[Mathematical Statistics] 6.1 Maximum likelihood methods

박경민·2024년 10월 3일

[Mathematical Statistics]

목록 보기

20/24

6 Maximum likelihood methods (최대 가능도 방법)

6.1 Maximum likelihood estimation (최대 가능도 추정)

이 절에서는 최대 가능도 방법을 recall 하고 이전보다 더 다양한 mle 찾기에 대해 논의할 것이다. 먼저 MLE 최대 가능도 추정이 무엇이었는지 recall 하자.

Recall. Let $X_{1}, \ldots, X_{n}$ be r.s. from a distribution with $\operatorname{pdf}^{1} f(x ; \theta)(\theta \in \Omega \subset \mathbb{R}$ .) Also, let $\mathbf{X}=\left(X_{1}, \ldots, X_{n}\right)^{T}$ and $\mathbf{x}=\left(x_{1}, \ldots, x_{n}\right)^{T}$ represent the whole sample and its realization.

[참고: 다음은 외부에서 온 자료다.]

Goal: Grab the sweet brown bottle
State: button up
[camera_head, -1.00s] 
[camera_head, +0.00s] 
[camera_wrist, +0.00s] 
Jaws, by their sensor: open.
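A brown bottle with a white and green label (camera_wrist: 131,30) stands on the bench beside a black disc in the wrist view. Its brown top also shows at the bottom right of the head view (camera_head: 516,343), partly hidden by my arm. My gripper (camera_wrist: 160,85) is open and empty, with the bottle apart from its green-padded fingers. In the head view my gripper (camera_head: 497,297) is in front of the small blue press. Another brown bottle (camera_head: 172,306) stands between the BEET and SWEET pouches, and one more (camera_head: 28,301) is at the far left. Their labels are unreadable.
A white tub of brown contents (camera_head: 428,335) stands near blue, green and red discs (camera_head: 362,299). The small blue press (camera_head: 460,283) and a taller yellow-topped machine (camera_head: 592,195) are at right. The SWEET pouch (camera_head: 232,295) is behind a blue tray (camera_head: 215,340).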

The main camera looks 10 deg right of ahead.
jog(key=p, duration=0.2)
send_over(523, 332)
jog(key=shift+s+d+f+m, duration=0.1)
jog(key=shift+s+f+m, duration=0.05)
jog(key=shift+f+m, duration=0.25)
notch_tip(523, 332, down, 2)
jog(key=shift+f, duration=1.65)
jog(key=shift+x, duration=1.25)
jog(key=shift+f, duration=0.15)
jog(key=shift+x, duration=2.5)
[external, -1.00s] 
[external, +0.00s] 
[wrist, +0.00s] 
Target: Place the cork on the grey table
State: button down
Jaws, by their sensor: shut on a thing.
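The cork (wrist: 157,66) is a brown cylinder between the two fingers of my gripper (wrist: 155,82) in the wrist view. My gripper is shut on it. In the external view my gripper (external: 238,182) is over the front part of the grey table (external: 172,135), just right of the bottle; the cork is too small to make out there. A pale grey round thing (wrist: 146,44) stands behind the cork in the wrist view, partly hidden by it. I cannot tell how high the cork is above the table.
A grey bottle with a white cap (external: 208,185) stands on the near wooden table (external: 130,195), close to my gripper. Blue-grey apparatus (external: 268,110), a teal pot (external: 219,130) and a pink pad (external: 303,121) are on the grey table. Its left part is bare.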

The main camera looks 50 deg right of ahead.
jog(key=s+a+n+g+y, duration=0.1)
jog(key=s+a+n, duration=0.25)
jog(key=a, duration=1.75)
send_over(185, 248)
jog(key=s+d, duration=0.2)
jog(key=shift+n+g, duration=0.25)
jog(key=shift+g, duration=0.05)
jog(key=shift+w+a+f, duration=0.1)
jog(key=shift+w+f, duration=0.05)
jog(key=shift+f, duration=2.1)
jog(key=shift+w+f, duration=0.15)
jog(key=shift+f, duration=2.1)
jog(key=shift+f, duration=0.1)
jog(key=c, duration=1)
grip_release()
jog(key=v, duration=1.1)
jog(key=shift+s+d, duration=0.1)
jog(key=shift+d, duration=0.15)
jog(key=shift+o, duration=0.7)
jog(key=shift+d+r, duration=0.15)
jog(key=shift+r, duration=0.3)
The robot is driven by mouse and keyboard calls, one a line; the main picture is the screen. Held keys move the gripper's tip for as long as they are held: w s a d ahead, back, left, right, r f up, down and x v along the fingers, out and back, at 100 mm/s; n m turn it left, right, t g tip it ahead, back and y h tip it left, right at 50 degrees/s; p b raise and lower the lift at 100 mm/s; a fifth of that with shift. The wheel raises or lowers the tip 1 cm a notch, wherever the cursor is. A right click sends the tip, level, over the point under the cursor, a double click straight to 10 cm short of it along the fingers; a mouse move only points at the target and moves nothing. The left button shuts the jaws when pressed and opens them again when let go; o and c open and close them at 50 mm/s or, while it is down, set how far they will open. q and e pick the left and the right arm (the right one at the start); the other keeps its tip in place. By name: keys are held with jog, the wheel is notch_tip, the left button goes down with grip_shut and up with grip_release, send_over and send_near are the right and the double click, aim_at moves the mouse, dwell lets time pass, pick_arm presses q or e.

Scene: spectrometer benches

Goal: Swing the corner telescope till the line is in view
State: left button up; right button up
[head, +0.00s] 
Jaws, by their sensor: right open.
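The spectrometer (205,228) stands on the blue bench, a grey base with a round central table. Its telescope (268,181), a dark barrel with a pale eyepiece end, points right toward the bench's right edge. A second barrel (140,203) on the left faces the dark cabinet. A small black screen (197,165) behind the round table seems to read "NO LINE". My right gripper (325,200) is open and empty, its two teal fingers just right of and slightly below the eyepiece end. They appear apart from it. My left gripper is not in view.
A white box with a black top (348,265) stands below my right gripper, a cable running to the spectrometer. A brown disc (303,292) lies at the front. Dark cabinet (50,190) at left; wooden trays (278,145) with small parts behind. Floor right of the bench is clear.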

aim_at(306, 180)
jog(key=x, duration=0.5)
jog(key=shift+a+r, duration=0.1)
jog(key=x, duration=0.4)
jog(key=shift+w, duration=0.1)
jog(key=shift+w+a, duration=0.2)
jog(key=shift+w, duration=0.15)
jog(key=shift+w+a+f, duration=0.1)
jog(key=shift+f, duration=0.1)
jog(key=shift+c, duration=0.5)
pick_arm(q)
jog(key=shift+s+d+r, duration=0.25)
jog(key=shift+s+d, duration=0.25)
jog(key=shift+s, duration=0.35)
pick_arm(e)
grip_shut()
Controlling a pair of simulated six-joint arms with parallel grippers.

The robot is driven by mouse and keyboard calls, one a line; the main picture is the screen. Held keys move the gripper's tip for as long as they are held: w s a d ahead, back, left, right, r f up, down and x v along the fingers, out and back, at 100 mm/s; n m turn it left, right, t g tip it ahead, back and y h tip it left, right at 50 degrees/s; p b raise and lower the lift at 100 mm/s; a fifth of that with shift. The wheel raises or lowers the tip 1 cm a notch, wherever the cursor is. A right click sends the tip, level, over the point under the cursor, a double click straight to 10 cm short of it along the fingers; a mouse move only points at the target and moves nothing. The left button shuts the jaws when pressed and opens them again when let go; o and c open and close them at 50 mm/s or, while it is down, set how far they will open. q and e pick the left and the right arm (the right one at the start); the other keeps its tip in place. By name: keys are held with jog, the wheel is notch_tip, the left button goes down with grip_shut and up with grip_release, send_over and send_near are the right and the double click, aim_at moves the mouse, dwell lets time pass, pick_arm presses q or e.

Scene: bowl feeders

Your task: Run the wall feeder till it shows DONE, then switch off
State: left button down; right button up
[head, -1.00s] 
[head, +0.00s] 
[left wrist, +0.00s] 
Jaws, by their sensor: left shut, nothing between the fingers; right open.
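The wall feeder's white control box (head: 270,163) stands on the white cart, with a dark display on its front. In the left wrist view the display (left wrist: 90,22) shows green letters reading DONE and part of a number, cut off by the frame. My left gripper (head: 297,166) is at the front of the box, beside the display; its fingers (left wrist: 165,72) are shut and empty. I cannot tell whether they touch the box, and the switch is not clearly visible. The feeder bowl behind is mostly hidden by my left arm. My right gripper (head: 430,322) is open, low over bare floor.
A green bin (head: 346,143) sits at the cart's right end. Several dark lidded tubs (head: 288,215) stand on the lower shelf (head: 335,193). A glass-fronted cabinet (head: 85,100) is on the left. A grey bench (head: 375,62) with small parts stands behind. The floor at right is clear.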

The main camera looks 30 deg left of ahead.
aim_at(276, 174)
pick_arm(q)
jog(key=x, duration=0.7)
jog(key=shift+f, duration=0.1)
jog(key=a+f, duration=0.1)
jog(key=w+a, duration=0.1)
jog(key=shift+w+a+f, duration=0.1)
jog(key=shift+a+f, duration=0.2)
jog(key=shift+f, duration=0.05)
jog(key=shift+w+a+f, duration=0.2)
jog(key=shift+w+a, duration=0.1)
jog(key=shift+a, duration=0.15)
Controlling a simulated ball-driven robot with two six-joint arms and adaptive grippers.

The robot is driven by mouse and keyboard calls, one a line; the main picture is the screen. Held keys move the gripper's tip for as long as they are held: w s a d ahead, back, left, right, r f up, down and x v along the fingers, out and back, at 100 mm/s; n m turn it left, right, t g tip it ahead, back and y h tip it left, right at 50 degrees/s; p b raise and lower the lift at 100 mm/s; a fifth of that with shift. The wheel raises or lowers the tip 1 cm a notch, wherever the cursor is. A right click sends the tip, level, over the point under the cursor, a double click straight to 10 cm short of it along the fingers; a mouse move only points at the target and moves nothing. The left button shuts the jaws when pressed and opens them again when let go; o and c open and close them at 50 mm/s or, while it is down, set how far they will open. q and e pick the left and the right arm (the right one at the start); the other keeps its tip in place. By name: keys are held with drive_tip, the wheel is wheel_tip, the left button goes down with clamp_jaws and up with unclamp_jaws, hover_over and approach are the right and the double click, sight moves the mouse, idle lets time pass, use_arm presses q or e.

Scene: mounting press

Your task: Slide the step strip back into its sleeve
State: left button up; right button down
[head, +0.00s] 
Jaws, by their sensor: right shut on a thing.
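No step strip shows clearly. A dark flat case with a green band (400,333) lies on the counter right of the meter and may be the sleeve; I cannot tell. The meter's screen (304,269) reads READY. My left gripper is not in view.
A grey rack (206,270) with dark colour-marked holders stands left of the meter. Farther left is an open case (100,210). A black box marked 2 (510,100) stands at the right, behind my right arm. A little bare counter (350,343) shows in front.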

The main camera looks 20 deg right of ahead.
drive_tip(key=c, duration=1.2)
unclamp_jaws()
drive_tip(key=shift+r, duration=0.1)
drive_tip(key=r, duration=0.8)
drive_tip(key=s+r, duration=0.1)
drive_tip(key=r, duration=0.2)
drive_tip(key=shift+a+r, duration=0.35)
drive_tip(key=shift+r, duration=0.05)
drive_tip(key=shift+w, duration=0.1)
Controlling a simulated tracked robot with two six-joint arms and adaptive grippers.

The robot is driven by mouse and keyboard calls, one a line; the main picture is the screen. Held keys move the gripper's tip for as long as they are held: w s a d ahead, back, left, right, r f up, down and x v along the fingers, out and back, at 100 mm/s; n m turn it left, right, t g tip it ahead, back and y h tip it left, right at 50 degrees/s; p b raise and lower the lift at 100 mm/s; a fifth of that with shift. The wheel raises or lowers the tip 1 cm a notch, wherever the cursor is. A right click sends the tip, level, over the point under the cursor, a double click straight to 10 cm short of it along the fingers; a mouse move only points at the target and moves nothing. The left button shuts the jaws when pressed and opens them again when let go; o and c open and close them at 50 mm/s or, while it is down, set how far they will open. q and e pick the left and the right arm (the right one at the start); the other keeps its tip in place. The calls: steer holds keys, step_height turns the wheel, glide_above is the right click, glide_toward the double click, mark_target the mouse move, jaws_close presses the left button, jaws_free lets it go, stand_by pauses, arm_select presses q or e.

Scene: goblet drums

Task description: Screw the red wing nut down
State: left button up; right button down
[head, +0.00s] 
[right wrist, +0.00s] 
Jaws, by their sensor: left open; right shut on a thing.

여기서 가정하는 상황은 모수 공간에서 모수가 1개인 경우다. (분포를 지배하는 모수가 여러개인 경우가 더 많으나 여기선 하나라고만 제한했다.) 세타를 true parameter 로 하는 pdf 에서 iid로 뽑은 random sample 이 있다고 하자. 이들의 뽑은 후 값은 realization 이라고 하였고, 이를 바탕으로 아래 함수들이 정의되었다.

(추가🤔)
나중에 다시 다룰 기회가 있을지 모르지만, 어떤 분포를 다루는 모수가 존재하고 이 pdf 에서 sample 들이 나왔다고 하는 건 매우 강한 가정이다. 왜냐? 현실세계에선 데이터를 얻어도 이 데이터들이 어떤 분포를 따르는지 단박에 알기 어렵고 사실상 "all models wrong, some are useful" 의 의미를 따라야하기 때문이다. 그러나, 어떤 알고 있는 pdf 를 가정할 경우, 그 모수를 추정하는 여러 추정량, 추정 방법 중 MLE 는 매우 강력한 도구이다. 그 이유도 이 포스트에서 다룰 것이다.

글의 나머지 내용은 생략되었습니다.